• Problem description
List all the lines in these records that hold "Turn".
--- Begin Data in this exercise ---
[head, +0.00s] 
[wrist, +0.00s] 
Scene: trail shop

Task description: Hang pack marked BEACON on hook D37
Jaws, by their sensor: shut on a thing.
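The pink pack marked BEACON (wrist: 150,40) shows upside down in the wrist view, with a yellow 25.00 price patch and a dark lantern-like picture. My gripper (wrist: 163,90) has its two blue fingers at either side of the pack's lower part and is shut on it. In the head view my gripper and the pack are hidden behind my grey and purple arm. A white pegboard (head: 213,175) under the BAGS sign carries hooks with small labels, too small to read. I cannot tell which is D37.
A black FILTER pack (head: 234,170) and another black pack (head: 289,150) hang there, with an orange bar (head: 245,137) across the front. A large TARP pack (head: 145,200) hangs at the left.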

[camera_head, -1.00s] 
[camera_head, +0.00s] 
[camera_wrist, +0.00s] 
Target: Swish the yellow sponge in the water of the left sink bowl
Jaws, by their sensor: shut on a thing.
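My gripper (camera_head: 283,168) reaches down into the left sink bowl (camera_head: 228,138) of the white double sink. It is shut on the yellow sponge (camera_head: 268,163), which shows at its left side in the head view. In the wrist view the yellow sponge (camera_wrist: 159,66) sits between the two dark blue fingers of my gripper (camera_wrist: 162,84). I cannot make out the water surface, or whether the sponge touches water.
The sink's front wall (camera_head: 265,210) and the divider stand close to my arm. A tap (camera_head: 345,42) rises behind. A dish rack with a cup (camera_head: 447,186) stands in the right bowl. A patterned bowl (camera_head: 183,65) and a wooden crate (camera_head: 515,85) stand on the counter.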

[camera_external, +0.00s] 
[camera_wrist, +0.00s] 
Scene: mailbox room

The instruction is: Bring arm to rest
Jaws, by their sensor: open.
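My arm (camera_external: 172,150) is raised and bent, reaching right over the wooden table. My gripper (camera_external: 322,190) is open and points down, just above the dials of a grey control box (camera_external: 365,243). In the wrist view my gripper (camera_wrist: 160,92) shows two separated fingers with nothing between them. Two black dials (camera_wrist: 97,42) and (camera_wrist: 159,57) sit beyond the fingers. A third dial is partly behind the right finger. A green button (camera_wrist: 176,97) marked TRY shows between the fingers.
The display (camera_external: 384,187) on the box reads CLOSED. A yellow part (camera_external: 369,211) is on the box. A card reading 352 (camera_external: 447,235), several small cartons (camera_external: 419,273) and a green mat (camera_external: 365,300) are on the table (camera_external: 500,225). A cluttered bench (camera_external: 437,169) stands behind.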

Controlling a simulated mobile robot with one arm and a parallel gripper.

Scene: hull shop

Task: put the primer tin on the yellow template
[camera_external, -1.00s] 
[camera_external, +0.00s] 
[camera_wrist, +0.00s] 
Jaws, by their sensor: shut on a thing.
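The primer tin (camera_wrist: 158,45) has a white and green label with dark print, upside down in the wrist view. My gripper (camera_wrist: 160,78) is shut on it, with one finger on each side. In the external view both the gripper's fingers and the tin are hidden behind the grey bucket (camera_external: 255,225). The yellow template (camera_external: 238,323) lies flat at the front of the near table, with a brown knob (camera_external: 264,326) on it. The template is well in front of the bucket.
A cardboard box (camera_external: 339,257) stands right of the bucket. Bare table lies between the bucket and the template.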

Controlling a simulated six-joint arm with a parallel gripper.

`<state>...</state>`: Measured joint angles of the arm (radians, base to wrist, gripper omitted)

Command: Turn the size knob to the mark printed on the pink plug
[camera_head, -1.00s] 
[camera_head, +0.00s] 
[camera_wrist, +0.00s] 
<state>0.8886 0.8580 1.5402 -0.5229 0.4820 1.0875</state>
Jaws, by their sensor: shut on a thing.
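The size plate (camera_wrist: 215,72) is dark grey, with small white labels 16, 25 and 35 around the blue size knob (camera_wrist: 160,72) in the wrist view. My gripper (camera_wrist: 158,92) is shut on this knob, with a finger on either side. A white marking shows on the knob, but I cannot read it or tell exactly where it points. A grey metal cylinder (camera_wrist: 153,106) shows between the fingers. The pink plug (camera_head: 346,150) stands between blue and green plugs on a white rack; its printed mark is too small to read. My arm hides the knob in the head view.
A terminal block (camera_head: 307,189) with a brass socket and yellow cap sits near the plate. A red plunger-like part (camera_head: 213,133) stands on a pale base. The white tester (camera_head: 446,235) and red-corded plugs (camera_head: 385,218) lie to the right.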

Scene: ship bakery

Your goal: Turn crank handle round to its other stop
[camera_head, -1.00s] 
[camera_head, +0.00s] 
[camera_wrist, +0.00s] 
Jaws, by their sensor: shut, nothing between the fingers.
--- End Data in this exercise ---
• Result for this exercise
Command: Turn the size knob to the mark printed on the pink plug
Your goal: Turn crank handle round to its other stop

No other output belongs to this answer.